Pt decorated POMOF-derived constructions for efficient electrocatalytic hydrogen evolution

Abstract

Molybdenum carbide (Mo₂C) has been universally investigated in the field of catalysis due to its d-band electronic structure, which is similar to those of Pt-group metals. However, practical application of Mo₂C in electrocatalytic hydrogen evolution is limited due to its low surface area and inadequate active sites caused by high temperature pyrolysis. Therefore, fabrication of Mo₂C-based nanostructures with well-defined morphologies and high porosity remains a great challenge.

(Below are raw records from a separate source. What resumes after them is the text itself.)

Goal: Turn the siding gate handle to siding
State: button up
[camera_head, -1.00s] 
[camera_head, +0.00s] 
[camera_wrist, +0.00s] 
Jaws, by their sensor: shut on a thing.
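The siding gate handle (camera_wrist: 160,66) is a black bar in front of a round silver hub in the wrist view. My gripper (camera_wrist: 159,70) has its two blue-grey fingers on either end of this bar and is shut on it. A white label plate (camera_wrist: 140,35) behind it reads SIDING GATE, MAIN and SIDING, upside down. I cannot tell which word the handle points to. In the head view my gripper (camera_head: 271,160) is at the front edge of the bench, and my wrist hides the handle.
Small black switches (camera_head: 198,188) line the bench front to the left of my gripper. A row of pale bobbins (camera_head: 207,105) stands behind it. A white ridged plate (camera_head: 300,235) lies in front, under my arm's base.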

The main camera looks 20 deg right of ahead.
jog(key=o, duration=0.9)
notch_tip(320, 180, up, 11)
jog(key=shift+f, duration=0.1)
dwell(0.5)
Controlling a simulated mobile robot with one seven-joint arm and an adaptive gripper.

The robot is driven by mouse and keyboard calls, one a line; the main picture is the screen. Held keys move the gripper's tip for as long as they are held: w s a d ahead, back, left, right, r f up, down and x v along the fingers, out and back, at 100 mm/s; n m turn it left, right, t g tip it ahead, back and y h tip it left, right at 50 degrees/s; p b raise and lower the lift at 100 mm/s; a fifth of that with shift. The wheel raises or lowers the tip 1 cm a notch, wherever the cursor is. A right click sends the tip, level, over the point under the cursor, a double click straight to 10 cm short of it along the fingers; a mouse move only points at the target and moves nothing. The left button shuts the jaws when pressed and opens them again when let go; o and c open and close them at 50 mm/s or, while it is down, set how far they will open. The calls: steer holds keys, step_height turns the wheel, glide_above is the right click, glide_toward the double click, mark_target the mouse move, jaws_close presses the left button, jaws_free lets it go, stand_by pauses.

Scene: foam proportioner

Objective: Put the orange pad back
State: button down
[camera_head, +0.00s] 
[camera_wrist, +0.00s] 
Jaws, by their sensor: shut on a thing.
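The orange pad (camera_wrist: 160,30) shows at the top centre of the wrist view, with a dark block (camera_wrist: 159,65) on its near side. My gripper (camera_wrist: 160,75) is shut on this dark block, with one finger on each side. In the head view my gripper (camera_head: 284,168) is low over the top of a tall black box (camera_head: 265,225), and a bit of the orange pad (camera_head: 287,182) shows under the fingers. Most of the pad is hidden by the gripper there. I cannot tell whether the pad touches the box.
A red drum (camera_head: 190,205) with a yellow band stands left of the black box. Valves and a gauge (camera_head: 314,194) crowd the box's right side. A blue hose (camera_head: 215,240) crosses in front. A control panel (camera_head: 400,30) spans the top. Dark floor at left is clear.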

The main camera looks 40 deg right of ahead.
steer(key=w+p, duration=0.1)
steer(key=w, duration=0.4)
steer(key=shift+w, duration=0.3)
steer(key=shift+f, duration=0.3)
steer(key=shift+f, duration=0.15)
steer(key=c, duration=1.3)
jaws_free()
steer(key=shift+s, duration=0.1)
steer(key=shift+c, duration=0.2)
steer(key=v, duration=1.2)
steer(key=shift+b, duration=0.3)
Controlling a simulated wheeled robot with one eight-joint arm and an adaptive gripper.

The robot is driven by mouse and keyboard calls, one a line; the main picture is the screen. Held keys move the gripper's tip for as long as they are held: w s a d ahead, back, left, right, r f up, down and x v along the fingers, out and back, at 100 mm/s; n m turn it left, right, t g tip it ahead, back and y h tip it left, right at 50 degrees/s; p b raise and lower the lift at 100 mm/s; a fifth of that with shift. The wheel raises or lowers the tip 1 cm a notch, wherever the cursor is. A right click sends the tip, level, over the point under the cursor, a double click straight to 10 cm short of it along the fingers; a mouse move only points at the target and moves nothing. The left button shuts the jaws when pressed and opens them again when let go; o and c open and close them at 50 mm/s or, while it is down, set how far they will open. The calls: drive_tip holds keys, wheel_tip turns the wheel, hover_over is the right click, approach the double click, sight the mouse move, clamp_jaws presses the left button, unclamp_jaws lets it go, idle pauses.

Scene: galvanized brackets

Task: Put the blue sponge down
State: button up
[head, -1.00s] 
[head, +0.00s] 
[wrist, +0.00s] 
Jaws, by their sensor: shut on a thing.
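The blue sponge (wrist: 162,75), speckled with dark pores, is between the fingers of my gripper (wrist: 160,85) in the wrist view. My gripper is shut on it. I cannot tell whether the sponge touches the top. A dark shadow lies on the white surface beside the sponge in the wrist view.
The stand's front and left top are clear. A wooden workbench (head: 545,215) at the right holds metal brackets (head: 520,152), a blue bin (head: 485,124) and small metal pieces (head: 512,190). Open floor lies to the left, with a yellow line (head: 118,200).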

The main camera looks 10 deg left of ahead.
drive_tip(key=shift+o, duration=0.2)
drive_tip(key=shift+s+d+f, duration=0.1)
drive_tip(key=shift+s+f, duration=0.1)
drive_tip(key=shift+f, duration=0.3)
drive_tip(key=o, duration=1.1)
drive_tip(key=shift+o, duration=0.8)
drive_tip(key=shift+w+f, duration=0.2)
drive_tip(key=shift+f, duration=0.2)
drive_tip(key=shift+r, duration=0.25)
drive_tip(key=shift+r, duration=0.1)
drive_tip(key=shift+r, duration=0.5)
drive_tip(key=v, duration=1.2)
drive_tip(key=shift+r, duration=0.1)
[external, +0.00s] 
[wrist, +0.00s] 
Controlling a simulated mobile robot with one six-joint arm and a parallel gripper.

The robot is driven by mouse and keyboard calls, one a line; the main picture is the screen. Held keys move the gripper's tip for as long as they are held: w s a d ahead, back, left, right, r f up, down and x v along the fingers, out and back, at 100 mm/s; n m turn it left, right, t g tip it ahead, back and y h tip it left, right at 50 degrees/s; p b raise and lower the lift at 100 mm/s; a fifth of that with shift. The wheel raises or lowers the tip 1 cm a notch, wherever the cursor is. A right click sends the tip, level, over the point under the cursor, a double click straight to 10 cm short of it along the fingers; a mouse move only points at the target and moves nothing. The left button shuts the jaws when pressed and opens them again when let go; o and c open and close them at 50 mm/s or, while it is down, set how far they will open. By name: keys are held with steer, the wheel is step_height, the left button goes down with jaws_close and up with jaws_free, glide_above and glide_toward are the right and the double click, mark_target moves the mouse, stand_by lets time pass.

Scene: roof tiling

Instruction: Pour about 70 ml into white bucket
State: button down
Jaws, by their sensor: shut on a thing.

In this work, we developed an efficient approach for decorating Pt–Cu nanocrystals on Mo₂C octahedrons (Pt–Cu/Mo₂C) using thermal treatment of polyoxometalate (POM)-based metal–organic frameworks (NENU-5) followed by galvanic replacement with H₂PtCl₆. The Pt–Cu/Mo₂C nanostructure exhibits an ultrasmall overpotential of 12.9 mV (j = 10 mA cm⁻²) in an acidic medium for electrocatalytic hydrogen evolution, which is much lower than those of bare Mo₂C, Pt/Mo₂C, and commercial Pt/C catalysts. More importantly, the Pt–Cu/Mo₂C nanostructure delivers an exceptional cycling stability with a negligible decay over 10 000 cycles. The present work demonstrates potential guidance for the design of efficient and durable catalysts to boost electrocatalytic hydrogen evolution.